Zesto doesn’t have the most comprehensive product stack, though I don’t think that bothers George and Carolyn in the slightest. Their six product offerings include the Bia 120 stereo amplifier ($11,000, all prices in USD), the Eros 300 monoblock amplifier ($21,900/pair), the Leto Ultra II preamplifier ($10,950), the Andros II phono stage ($5200), the Andros Deluxe II phono stage ($7500), and the Andros Allasso step-up transformer ($3295). Vacuum tubes run straight through the lineup (short of the Andros Allasso). “I think they sound better [than solid-state],” George explained. “Tubes have a better tone from just a purely performance point of view.”
George’s design philosophy is pretty simple: “The fewer number of parts you use, the better it will sound. It’s not the cost; it’s the quality.” As it should be. He uses CAD to simulate his designs and prototypes a bit, though the latter turn out to be messy, “like a bird’s nest.” And once all of the engineering parameters have been met, George is 75% of the way to a finalized product. The remaining 25% is comprised of getting everything functional, with the final 5% taking a long time. George does a great deal of listening—including to every single part that he changes along the path from product inception to shipping the end result—before one of Zesto’s creations is ready for its customers. Beyond that, George listens to every piece that rolls off of the Zesto assembly line.

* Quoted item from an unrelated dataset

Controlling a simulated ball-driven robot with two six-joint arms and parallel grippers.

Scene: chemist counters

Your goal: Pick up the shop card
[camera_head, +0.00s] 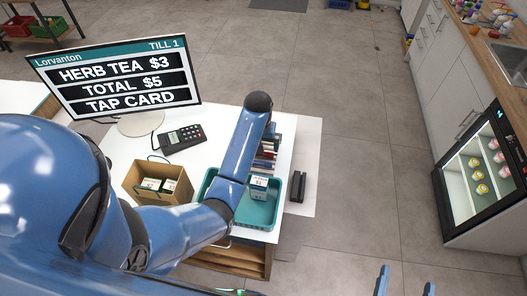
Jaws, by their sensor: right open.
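I cannot make out a shop card in the camera_head view. A black card reader (183,138) with a keypad lies on the white counter (212,124), below the till screen (120,77), which reads "HERB TEA $3, TOTAL $5, TAP CARD". My right gripper (406,285) shows only as two blue fingertips at the bottom right edge. They are apart with nothing visible between them, over the floor and away from the counter. My left arm reaches across the counter and hides part of it; I cannot see its gripper fingers.
A small black object (297,187) lies right of the tray. A glass-front fridge (448,190) stands at right. Floor between is clear.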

It’s clear to me that Zesto Audio gear is not for everyone. The absence of D/A converters and solid-state circuitry, along with the clear emphasis on tubes and vinyl in George and Carolyn Counnas’s product lineup, makes that readily apparent. But what makes Zesto’s creations special is the healthy infusion of their life experience into every chassis they sell. Who else in hi-fi has seen the Who and Janis Joplin live, worked for years as an audio engineer, and designed hardcore military hardware? “I know how a recording should sound,” George said without an ounce of hubris. I believe him.